Hamedine Kane

Hamedine Kane (born in Ksar, Mauritania; lives in Brussels, Belgium, and in Dakar, Senegal) uses words and images to highlight the notions of exile, wandering, and movement. His intimate videos make migrants visible and audible and forge narratives about how they inhabit the world. Kane encourages encounter, welcome, and kindness by casting a poetic gaze at migrants’ resiliency. With his interest in the feelings, animosities, desires, loves, and conflicts that characterize how people relate to each other, he proposes to replace political time with living time.

Ksar, Mauritania
Countries / Nations
Mauritania / Belgium + Senegal
Brussels, Belgium, and Dakar, Senegal


Wet Futures

Produced jointly by Hameed and Kane, the video In the Shadow of Our Ghosts / À l’ombre de nos fantômes features a person walking alone in deserts, along city streets, or by the water’s edge; the person talks with his shadow, the only companion in his wanderings. The images of this solitary, anonymous migrant trudging through the Sahelian landscape are accompanied by the sounds of his steps, the whistling wind, and the echo of waves breaking on a beach.
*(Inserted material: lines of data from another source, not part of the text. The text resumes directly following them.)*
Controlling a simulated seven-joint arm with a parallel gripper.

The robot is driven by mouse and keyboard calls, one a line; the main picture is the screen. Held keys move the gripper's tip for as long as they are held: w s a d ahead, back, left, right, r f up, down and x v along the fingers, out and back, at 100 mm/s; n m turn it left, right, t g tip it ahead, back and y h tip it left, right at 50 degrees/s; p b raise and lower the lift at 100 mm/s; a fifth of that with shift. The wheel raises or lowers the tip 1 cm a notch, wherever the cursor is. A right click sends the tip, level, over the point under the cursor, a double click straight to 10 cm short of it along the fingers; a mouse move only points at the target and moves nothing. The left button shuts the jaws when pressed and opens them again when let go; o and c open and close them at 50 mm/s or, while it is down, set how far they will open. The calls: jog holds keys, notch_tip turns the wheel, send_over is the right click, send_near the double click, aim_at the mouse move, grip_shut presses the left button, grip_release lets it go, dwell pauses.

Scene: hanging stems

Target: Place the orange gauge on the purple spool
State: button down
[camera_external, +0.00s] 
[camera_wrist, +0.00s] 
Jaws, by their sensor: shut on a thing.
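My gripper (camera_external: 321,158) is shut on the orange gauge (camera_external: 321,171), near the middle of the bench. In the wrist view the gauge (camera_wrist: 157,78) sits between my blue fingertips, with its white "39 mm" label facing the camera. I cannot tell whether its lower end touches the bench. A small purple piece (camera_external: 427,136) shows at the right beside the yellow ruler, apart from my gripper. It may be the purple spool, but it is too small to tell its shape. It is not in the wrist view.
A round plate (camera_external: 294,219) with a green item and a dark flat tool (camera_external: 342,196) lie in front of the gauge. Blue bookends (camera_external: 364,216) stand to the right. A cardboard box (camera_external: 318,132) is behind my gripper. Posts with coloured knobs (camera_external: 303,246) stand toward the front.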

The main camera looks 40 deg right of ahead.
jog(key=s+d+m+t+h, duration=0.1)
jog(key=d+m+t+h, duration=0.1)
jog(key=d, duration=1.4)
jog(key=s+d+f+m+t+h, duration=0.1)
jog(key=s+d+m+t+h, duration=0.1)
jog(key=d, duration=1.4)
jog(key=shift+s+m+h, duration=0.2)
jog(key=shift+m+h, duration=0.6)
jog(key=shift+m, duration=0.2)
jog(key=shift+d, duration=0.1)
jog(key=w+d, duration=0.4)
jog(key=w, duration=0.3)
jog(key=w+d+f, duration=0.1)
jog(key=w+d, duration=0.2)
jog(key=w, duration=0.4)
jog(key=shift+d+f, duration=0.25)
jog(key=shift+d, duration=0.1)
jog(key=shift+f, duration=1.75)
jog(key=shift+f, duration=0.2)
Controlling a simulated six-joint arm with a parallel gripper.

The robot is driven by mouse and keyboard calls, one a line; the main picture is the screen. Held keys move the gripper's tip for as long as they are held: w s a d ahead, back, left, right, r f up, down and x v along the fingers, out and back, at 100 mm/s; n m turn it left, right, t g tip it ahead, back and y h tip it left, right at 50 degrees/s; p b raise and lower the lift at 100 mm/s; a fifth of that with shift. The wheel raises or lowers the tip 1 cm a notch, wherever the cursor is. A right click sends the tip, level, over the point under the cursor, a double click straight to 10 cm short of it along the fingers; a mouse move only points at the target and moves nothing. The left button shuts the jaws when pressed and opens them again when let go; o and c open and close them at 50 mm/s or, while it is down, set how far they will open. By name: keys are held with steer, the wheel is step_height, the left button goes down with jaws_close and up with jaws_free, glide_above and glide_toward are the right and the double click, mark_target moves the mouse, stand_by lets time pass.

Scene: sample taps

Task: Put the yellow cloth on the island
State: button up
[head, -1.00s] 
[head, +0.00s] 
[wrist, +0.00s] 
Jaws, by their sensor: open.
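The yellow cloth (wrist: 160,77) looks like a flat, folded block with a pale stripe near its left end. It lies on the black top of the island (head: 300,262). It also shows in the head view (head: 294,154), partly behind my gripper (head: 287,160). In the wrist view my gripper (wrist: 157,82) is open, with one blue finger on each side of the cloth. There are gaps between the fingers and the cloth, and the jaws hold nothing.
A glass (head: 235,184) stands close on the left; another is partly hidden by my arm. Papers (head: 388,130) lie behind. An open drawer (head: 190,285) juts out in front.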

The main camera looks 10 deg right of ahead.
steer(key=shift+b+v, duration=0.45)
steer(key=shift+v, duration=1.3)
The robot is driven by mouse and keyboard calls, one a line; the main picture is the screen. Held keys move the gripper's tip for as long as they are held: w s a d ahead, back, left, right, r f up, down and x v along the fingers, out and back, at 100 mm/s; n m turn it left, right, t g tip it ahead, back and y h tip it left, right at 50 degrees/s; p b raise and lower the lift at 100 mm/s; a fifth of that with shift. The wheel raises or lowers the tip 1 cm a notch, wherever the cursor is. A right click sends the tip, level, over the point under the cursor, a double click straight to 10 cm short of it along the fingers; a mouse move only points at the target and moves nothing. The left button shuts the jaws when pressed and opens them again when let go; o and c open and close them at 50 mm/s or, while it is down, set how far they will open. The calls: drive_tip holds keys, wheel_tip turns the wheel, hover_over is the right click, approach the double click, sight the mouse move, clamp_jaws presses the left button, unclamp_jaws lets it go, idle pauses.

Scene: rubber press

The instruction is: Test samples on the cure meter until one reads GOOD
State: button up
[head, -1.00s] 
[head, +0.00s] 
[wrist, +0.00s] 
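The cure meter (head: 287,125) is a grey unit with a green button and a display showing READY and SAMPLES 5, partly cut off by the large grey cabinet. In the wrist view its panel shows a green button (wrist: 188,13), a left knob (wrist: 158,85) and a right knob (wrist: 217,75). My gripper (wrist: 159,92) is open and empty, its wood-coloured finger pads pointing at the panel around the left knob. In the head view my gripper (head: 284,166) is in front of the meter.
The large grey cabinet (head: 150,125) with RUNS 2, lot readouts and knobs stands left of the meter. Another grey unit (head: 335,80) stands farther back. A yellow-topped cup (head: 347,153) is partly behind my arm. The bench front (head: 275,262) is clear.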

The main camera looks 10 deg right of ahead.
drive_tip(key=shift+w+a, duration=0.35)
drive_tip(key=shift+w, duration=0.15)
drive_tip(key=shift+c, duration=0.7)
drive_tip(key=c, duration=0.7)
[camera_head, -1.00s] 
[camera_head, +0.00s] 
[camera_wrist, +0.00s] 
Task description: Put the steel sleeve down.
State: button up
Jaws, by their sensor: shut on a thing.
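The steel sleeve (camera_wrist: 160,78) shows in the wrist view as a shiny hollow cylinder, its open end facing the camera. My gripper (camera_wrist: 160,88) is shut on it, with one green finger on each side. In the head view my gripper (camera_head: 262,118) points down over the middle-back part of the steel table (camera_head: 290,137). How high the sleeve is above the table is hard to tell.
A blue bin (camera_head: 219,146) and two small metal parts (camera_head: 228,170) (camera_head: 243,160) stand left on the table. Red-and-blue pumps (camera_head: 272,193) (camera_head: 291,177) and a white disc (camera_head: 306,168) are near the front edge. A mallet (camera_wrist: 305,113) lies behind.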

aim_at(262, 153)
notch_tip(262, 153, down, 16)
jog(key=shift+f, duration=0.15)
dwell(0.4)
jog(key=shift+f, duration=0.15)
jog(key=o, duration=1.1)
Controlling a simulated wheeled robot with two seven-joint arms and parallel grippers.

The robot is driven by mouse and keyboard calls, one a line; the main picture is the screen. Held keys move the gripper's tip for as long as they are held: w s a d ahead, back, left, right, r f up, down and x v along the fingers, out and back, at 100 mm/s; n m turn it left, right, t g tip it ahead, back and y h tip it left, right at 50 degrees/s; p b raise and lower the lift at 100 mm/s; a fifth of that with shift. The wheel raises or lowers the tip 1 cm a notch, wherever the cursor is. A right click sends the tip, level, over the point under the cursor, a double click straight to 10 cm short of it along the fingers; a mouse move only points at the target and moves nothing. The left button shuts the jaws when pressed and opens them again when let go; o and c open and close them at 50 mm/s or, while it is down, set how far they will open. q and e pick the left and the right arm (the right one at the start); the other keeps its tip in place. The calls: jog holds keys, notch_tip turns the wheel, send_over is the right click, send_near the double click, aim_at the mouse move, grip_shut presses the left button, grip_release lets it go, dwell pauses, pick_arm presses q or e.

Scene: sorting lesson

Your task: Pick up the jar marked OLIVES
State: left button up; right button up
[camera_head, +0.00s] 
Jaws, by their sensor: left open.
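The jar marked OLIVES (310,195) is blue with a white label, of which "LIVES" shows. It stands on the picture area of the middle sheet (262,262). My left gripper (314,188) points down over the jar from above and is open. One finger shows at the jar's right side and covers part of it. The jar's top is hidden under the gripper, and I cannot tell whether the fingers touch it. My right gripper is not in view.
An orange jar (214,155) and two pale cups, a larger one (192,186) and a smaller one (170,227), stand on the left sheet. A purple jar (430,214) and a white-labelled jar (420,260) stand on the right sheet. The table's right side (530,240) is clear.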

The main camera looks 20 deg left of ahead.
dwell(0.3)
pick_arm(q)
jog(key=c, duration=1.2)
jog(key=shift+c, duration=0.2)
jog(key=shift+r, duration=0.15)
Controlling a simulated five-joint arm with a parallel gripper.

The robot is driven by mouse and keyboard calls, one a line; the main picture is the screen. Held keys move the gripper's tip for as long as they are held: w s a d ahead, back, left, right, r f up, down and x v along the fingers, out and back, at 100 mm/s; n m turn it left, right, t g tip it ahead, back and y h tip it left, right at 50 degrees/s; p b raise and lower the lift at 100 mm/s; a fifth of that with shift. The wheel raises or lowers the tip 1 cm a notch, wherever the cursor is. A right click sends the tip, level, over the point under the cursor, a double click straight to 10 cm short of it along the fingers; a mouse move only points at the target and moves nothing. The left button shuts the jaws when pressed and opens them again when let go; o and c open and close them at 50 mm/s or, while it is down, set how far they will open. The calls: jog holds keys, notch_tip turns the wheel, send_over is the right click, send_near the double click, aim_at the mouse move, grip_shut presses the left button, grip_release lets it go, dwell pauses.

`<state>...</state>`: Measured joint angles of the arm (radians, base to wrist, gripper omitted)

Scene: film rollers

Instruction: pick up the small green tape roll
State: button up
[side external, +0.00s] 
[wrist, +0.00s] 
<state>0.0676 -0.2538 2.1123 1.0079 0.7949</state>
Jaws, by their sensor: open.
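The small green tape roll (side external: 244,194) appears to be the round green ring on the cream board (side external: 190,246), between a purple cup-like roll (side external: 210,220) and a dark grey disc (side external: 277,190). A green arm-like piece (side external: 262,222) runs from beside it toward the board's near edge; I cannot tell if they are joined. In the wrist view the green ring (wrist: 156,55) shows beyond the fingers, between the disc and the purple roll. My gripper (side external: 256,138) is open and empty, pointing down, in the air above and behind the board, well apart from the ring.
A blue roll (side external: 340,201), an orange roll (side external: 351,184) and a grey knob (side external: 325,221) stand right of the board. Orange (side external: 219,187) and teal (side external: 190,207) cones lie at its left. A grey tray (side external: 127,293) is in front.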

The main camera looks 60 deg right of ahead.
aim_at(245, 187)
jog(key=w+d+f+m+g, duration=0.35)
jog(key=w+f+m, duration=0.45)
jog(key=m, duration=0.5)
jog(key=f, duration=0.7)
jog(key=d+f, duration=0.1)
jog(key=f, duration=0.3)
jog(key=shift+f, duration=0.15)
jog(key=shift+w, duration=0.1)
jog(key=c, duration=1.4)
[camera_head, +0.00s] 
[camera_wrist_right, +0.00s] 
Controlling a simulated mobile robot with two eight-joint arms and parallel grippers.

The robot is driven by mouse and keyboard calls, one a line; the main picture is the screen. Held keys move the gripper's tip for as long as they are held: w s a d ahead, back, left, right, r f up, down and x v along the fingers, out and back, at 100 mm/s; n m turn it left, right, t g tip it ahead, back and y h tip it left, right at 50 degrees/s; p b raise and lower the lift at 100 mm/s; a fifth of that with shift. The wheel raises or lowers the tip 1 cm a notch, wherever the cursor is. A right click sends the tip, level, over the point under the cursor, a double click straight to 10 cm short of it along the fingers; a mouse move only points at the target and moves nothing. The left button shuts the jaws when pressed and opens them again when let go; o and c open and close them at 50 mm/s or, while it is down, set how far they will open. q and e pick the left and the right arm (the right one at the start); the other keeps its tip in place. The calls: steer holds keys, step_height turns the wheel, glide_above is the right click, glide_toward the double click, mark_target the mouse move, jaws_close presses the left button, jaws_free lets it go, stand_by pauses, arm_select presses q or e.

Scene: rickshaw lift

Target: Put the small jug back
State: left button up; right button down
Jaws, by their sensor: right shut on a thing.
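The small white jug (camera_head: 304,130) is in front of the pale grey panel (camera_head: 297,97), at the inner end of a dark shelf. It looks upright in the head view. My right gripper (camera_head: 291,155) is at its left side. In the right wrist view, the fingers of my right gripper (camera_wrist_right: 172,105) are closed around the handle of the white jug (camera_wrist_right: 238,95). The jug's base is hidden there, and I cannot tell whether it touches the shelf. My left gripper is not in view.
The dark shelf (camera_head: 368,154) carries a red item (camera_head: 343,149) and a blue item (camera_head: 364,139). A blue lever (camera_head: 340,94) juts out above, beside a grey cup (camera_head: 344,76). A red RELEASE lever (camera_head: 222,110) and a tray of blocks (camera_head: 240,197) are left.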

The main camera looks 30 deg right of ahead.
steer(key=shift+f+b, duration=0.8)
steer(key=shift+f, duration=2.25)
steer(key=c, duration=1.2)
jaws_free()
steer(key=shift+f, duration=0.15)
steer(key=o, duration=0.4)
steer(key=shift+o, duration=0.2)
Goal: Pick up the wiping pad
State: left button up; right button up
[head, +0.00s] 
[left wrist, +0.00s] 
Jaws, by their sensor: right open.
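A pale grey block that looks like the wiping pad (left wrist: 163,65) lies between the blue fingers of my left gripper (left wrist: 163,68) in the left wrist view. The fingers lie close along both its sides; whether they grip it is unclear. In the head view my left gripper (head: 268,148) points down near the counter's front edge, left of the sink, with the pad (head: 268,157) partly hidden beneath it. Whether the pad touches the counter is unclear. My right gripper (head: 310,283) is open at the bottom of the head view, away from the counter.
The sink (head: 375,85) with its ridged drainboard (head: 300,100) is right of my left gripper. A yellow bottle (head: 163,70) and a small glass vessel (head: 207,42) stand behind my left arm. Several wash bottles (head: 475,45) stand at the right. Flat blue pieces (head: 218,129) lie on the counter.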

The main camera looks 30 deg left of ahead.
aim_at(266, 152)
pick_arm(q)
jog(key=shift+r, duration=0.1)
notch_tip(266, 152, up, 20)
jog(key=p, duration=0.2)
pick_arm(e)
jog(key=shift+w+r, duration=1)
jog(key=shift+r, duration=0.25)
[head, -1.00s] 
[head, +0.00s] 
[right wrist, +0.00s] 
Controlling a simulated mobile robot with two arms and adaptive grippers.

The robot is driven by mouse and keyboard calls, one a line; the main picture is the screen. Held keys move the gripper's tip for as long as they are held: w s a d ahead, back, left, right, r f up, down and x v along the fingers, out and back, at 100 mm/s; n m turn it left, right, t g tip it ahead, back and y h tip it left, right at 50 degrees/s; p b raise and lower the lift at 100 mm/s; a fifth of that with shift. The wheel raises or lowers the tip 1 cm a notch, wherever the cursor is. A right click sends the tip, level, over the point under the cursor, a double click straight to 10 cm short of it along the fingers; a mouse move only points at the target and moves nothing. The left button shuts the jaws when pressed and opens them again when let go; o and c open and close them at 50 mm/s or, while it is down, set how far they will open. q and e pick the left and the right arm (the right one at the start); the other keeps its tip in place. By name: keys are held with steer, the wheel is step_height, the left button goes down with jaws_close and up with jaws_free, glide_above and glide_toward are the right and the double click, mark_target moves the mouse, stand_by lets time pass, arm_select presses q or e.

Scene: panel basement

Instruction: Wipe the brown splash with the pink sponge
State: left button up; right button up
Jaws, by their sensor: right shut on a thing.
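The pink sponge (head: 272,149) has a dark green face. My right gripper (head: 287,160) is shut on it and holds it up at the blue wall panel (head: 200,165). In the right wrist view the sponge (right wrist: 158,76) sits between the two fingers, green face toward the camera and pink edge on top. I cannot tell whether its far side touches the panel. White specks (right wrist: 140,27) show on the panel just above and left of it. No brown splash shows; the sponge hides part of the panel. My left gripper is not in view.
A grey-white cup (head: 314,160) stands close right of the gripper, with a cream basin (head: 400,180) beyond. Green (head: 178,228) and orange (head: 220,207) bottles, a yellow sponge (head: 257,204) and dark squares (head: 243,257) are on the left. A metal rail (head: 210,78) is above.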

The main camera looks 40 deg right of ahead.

A second, overlapping video shows the ocean—the ocean that welcomes surfers, the ocean on which the mirage of a ship takes shape in the distance, the ocean that throws onto its shores the remains of what it has taken. In the Shadow of Our Ghosts / À l’ombre de nos fantômes relates the tragic story of 11 migrant men found lifeless on board a ghost boat swept by the wind to the southeast coast of Barbados and discovered on April 29, 2006, more than four months after they left Cape Verde, Africa. Their bodies, desiccated by the salt air and burned by the sun, embody the sense of mourning for the innocent idea of a passive, even benevolent, ocean. Like migratory policies and the borders that they establish, the ocean devours thousands of anonymous lives, as it always has. The work establishes poignant connections among our conceptions of nature and violence, the waves of migration in the news, and the traumatic history of the trade in Black people over time and through space.